**Your objective**
Retype all material exactly. Pictures stay out of the copy.

-- BEGIN --

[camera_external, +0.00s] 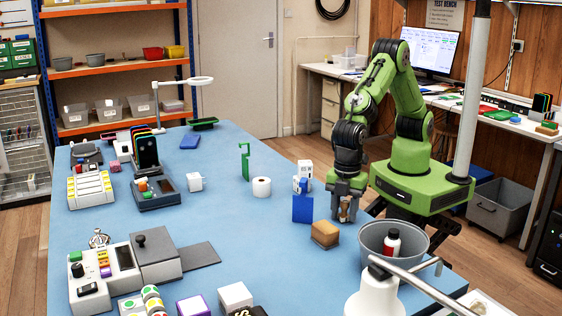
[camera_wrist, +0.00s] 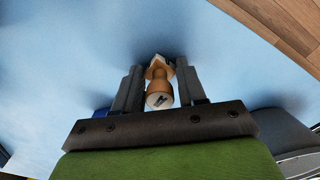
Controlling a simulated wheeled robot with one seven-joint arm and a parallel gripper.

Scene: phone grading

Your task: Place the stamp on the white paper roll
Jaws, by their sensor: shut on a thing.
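A blue block (camera_external: 302,209) with white items (camera_external: 302,178) behind it stands between my gripper and the roll. A tan box (camera_external: 325,234) is in front. A green stand (camera_external: 245,160) is behind the roll. A grey bin (camera_external: 378,262) is at right front.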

-- END --

**Result of the exercise**
[camera_external, +0.00s] 
[camera_wrist, +0.00s] 
Controlling a simulated wheeled robot with one seven-joint arm and a parallel gripper.

Scene: phone grading

Your task: Place the stamp on the white paper roll
Jaws, by their sensor: shut on a thing.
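A blue block (camera_external: 302,209) with white items (camera_external: 302,178) behind it stands between my gripper and the roll. A tan box (camera_external: 325,234) is in front. A green stand (camera_external: 245,160) is behind the roll. A grey bin (camera_external: 378,262) is at right front.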

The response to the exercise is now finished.